Lufthansa and US Airways are both members of the Star Alliance of airlines, which means frequent fliers can transfer between the carriers using their miles. That makes it easy for Lufthansa to transfer its Munich-to-Charlotte passengers on to US Airways domestic flights.
But US Airways is leaving the Star Alliance to join American’s OneWorld alliance, meaning Lufthansa won’t be able to transfer its passengers seamlessly to the merged airline. Lufthansa might not keep the flight if too few of its passengers start and end their trip in Charlotte.
“Are those flights full of people from elsewhere in the southeast U.S.? ... Those are the kinds of flights that might be at risk,” said Seth Kaplan, of the Fort Lauderdale-based trade publication Airline Weekly.
Even if Lufthansa were to drop the Charlotte flight, the new American could resume the flights. Or a OneWorld airline such as AirBerlin might decide to fill the gap.
Andrew Nocella, US Airways senior vice president of planning and marketing, said this week that the new American might shift its international flying at Charlotte Douglas away from Germany and more towards Spain and Great Britain, since British Airways and Iberia are OneWorld partners. Charlotte’s two daily flights to Frankfurt could drop to one, for example.
US Airways has already expanded international service at Charlotte Douglas significantly. Since 2009, the company has added nonstop flights to Rio de Janeiro, Sao Paolo, Paris, Rome, Madrid and Dublin, and announced plans to add Barcelona, Lisbon, Manchester and Brussels next year.
Nocella said still more international expansion could be on the way for Charlotte Douglas.
“If they’re profitable, they’ll continue and we’ll do more of them,” Nocella told the Observer.

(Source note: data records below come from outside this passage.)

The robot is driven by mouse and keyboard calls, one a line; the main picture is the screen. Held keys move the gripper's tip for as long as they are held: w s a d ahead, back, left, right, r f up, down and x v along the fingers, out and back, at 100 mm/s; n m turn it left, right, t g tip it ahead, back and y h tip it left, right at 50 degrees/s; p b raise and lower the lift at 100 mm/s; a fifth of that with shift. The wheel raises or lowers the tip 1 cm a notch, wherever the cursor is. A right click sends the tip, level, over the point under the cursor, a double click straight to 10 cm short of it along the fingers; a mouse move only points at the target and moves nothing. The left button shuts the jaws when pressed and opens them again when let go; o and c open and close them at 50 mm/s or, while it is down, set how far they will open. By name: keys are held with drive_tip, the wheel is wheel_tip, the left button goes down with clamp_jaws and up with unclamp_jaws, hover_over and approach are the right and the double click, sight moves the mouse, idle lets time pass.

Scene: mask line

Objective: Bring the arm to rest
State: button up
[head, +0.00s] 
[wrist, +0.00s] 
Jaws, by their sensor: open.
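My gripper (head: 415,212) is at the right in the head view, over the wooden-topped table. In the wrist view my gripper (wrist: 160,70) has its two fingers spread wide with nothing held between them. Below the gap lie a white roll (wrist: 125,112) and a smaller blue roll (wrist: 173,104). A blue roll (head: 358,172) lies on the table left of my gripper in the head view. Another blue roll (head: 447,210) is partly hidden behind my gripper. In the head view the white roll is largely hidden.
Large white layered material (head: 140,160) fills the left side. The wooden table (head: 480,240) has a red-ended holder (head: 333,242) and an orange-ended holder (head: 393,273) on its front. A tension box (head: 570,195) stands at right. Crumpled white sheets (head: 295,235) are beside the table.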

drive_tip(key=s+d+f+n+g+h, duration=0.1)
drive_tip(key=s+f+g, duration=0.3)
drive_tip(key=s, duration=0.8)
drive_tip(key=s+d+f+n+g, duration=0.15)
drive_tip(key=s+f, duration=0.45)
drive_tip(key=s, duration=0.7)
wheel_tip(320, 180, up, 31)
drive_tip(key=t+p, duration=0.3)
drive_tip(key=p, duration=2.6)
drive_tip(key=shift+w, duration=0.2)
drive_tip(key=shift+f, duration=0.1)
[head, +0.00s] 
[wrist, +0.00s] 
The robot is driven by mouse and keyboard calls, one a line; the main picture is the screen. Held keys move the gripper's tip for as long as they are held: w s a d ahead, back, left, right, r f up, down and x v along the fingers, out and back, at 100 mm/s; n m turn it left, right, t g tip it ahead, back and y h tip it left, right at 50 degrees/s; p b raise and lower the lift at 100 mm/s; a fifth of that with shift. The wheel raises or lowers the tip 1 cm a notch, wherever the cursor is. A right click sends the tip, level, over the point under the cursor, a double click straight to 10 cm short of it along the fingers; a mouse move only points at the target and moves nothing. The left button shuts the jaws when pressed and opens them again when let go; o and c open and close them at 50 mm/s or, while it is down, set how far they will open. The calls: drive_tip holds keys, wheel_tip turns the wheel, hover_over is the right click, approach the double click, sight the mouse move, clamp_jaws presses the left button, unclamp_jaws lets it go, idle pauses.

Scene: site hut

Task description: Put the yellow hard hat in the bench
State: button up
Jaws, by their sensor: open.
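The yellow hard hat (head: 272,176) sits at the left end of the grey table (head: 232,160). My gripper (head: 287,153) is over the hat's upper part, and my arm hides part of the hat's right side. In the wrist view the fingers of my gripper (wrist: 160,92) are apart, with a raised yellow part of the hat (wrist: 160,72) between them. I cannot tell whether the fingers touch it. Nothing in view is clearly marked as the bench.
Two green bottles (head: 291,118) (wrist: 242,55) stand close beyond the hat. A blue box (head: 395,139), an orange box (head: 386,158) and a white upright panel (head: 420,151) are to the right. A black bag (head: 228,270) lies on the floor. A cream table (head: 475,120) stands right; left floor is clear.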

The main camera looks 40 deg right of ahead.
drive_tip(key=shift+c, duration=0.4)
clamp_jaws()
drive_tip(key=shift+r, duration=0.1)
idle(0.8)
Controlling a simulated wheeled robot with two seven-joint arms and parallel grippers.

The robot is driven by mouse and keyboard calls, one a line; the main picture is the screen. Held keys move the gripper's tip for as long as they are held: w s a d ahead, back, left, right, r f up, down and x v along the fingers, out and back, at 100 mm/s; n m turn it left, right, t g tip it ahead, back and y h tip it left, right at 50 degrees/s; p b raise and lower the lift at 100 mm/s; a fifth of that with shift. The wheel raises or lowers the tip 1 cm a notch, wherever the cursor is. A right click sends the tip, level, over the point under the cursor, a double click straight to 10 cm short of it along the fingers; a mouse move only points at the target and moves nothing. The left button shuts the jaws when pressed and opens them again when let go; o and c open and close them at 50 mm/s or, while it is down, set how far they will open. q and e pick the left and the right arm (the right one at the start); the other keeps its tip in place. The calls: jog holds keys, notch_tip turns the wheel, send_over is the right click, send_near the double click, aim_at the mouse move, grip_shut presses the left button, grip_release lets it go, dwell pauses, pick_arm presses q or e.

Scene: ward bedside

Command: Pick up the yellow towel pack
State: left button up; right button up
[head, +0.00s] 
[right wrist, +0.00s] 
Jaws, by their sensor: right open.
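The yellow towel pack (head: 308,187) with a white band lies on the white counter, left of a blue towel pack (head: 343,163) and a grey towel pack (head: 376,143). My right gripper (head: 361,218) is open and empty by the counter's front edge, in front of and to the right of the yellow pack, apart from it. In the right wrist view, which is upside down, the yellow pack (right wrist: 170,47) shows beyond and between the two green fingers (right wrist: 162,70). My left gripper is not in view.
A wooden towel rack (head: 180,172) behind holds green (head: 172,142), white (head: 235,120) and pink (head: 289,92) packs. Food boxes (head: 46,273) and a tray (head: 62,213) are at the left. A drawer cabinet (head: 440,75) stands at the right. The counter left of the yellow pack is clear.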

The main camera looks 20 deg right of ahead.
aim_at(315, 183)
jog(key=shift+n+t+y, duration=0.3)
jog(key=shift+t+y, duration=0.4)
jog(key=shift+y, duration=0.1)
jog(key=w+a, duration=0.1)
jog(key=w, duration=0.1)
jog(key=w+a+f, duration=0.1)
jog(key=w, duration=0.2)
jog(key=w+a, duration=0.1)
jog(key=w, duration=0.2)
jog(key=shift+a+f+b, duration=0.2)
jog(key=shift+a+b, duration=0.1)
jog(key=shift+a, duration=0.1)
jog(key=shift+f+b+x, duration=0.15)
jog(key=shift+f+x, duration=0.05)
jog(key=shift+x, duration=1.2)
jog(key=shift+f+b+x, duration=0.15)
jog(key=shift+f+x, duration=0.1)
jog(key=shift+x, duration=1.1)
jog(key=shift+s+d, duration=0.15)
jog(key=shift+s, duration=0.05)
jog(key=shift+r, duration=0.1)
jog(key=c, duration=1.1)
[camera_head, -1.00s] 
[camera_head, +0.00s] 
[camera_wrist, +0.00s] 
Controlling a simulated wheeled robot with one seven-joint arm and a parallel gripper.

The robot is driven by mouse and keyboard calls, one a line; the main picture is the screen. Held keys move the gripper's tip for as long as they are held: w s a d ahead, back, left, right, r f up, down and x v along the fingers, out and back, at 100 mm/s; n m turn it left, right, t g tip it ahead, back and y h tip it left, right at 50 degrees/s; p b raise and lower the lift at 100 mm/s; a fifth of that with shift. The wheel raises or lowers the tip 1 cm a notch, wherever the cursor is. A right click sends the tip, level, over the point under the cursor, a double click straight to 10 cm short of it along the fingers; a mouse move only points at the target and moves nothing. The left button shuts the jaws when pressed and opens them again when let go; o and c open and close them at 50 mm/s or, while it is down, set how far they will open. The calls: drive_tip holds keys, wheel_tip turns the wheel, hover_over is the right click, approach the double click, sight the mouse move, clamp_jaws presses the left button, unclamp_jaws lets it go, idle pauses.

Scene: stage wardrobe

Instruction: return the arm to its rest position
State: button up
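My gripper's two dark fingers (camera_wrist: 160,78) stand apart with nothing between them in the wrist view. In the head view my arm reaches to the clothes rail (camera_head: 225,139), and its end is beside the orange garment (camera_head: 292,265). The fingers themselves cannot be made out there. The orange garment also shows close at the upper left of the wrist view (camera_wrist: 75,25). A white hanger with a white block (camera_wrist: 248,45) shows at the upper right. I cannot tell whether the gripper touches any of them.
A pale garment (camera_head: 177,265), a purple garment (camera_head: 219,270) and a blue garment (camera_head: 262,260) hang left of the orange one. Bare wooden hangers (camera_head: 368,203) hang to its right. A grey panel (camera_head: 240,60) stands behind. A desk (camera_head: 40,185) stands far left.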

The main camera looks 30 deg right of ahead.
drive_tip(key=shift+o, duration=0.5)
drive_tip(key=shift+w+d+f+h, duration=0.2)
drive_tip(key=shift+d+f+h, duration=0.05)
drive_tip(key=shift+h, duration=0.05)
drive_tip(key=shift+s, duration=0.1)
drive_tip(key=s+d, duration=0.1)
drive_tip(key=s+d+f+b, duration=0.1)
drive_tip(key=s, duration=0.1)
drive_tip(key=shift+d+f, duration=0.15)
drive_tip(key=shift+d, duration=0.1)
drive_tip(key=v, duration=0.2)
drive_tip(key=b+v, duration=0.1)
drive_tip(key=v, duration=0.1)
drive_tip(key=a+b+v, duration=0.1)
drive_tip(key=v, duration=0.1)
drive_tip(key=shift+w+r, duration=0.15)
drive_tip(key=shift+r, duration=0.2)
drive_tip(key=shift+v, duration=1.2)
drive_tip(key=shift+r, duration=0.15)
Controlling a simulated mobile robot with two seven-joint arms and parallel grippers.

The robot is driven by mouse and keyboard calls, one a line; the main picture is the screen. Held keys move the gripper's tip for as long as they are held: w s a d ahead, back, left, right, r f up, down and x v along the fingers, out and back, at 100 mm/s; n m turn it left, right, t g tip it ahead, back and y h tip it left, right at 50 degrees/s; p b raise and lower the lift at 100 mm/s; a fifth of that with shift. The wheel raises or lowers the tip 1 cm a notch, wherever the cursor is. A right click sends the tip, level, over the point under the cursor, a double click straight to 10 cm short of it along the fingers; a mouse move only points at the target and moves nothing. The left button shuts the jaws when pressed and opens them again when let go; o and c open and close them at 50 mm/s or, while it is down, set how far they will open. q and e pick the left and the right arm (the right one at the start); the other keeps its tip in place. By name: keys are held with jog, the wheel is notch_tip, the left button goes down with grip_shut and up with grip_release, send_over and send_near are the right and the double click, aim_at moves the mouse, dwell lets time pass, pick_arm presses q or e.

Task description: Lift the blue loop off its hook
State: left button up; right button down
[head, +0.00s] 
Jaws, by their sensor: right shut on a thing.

Business boosters have been promoting Charlotte’s international ties aggressively. A delegation from the Charlotte Chamber visited 15 sites in Germany last month in recent weeks, hoping to lure more firms. On Friday, German corporation Bosch-Rexroth, which has its U.S. headquarters in Charlotte, will pledge $100,000 to help students at Olympic High School with a new facility to help them land work in high-tech manufacturing.
The Brazilian ambassador, Mauro Vieira, was in Charlotte on Wednesday to promote the economic ties between North Carolina and Brazil.
“I think it’s very important to have nonstops,” said Vieira, who spoke at the World Affairs Council of Charlotte’s luncheon. “The easier you get somewhere, the easier for business.”
US Airways is the biggest carrier at Charlotte Douglas, accounting for about 90 percent of daily flights. After the merger with American, Charlotte will be the second-busiest hub city in the combined airline, second only to Dallas/Fort Worth.
Charlotte or Miami?
One candidate for expansion would be adding more flights from Charlotte to Central and South America. American, which has a stronger Latin American and Caribbean route network than US Airways, uses Miami International Airport as its gateway to those destinations. While Miami has a much stronger local demand for Latin American travel, Charlotte offers some advantages for connecting flights, analysts say.
“Miami is one of the most expensive airports in the county,” said Kaplan. “Charlotte is the least expensive major commercial airport in the country.”
Charlotte’s cost-per-enplaned passenger for the airlines is 96 cents, according to Fitch Ratings. Miami’s is about 20 times higher, at $19.72.
“The absolute biggest advantage we have is our cost structure,” said Charlotte Interim Aviation Director Brent Cagle.
Kaplan said the merged airline will have to consider whether shifting some of its Latin American traffic from Miami to Charlotte makes sense, as well as evaluate whether to start new flights to destinations such as Buenos Aires from Charlotte.
The biggest region to which Charlotte lacks direct flights is Asia. Merging with American makes that more likely, Kaplan said. Japan Airlines, which has a joint venture with American, operates Boeing 787s, a lightweight, midsize, long-range plane designed for international flying.
“Charlotte’s exactly the kind of place those planes work,” said Kaplan. “A place where you might not be able to fill a giant widebody aircraft with traffic to Tokyo, but you might be able to fill a plane with less than 200 seats.”
Bob Morgan, president of the Charlotte Chamber, said he doesn’t think his group can do much to lobby for expanded international service. Rather, he said attracting more international businesses will lead to more flights.